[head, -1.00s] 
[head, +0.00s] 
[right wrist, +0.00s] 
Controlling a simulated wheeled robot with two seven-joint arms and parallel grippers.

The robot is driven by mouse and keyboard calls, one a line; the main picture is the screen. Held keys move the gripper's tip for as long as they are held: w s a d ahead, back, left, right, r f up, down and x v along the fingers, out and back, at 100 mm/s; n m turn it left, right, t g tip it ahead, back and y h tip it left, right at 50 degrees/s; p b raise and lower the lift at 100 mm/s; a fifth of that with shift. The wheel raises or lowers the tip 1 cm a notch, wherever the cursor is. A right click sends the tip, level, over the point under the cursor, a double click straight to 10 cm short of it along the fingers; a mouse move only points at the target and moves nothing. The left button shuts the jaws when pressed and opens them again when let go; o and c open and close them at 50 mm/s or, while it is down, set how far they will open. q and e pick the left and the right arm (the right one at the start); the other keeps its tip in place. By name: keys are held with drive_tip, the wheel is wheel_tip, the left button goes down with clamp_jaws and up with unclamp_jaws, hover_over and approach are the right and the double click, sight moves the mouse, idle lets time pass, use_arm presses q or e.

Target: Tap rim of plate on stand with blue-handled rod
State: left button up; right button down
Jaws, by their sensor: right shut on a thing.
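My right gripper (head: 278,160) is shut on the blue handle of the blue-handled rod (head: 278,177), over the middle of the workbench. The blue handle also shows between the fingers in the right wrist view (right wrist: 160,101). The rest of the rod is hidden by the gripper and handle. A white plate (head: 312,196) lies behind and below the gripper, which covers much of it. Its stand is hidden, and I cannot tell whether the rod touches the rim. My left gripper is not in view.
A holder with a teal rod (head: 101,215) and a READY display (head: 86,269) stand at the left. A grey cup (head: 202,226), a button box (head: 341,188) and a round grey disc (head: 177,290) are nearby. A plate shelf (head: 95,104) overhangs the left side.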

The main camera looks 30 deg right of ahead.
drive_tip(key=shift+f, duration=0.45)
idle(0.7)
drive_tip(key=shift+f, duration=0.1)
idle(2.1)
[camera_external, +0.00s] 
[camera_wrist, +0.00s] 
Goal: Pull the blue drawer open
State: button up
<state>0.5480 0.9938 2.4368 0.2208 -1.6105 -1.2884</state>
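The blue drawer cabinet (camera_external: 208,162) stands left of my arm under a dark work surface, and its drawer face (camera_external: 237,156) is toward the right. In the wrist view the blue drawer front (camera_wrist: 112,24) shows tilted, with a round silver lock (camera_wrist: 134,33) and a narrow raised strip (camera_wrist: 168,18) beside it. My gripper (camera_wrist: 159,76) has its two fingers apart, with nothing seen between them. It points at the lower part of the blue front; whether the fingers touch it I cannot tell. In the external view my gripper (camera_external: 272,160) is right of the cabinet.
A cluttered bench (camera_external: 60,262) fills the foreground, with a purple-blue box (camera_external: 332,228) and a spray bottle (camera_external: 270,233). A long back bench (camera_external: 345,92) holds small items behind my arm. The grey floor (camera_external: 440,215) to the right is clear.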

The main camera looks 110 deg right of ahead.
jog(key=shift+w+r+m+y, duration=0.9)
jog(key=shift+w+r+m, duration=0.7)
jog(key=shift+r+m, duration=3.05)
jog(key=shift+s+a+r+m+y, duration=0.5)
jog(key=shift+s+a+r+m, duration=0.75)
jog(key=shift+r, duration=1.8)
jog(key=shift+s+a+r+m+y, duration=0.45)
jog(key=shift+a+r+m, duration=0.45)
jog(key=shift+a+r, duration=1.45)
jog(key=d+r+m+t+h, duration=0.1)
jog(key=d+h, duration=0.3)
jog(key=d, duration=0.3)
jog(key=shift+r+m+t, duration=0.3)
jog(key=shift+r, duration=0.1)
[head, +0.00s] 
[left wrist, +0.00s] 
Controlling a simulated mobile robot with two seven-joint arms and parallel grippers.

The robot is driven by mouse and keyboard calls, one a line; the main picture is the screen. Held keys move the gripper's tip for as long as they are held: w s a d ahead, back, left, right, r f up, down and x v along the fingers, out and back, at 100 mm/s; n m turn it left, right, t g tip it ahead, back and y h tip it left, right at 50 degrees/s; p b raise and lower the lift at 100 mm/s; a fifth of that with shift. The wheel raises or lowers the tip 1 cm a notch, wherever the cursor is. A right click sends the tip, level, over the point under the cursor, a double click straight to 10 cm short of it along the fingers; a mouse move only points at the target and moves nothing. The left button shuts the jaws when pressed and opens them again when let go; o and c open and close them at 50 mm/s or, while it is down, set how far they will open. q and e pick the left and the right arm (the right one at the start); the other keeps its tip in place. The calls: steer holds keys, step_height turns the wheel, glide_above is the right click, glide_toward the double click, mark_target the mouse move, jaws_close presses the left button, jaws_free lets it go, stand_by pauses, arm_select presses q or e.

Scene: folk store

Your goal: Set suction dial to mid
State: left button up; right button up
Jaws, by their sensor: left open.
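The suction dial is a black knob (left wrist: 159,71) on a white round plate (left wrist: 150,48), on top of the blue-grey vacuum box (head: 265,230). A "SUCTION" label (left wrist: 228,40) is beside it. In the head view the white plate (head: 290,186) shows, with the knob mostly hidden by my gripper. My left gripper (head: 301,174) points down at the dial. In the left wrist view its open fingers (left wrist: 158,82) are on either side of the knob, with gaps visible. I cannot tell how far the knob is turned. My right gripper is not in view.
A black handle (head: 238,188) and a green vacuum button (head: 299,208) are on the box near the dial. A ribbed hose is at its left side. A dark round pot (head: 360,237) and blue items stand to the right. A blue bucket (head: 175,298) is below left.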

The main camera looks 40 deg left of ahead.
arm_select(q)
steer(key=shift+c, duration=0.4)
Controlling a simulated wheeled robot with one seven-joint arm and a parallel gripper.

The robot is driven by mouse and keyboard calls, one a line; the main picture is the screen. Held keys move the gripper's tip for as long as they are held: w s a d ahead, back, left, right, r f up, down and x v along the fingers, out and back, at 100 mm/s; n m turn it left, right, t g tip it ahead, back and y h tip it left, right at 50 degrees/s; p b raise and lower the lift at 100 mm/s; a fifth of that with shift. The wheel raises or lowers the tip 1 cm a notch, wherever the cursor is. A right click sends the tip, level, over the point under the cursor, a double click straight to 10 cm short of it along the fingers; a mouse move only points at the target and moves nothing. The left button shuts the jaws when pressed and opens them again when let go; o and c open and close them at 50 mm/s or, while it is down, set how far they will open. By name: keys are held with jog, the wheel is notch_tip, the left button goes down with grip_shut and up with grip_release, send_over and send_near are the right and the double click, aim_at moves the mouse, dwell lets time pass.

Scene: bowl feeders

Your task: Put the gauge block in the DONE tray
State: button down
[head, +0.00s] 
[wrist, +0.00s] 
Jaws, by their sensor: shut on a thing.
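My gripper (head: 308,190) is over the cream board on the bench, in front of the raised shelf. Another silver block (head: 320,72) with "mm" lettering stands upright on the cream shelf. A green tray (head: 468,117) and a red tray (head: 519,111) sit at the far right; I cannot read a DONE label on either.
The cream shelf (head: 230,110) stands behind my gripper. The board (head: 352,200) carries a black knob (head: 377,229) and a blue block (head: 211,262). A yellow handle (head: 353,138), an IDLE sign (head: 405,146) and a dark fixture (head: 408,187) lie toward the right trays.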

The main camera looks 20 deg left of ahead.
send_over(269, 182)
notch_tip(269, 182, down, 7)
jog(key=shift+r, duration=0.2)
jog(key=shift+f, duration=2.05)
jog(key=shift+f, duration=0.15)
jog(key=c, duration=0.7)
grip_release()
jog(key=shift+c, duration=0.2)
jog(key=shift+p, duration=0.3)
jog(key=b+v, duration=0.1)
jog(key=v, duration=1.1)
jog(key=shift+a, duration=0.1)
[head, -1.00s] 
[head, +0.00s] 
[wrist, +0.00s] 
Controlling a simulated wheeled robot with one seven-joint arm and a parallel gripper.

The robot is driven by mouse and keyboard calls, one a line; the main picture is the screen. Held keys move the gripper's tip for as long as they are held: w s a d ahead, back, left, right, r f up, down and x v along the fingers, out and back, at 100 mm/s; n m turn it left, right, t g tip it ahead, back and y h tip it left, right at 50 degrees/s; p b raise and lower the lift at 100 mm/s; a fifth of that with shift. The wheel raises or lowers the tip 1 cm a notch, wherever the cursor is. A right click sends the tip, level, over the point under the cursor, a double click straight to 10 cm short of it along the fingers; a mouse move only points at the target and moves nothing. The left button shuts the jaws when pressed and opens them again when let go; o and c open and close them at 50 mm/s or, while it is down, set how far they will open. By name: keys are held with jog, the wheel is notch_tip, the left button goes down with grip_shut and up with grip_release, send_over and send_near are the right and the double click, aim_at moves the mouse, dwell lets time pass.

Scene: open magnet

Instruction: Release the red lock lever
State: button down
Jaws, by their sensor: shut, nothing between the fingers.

[Required work]
Print, please, the lines from the first line of the material through the line that contains "State: left button up; right button down", exactly as written and with nothing added.

[Written answer]
[head, -1.00s] 
[head, +0.00s] 
[right wrist, +0.00s] 
Controlling a simulated wheeled robot with two seven-joint arms and parallel grippers.

The robot is driven by mouse and keyboard calls, one a line; the main picture is the screen. Held keys move the gripper's tip for as long as they are held: w s a d ahead, back, left, right, r f up, down and x v along the fingers, out and back, at 100 mm/s; n m turn it left, right, t g tip it ahead, back and y h tip it left, right at 50 degrees/s; p b raise and lower the lift at 100 mm/s; a fifth of that with shift. The wheel raises or lowers the tip 1 cm a notch, wherever the cursor is. A right click sends the tip, level, over the point under the cursor, a double click straight to 10 cm short of it along the fingers; a mouse move only points at the target and moves nothing. The left button shuts the jaws when pressed and opens them again when let go; o and c open and close them at 50 mm/s or, while it is down, set how far they will open. q and e pick the left and the right arm (the right one at the start); the other keeps its tip in place. By name: keys are held with drive_tip, the wheel is wheel_tip, the left button goes down with clamp_jaws and up with unclamp_jaws, hover_over and approach are the right and the double click, sight moves the mouse, idle lets time pass, use_arm presses q or e.

Target: Tap rim of plate on stand with blue-handled rod
State: left button up; right button down

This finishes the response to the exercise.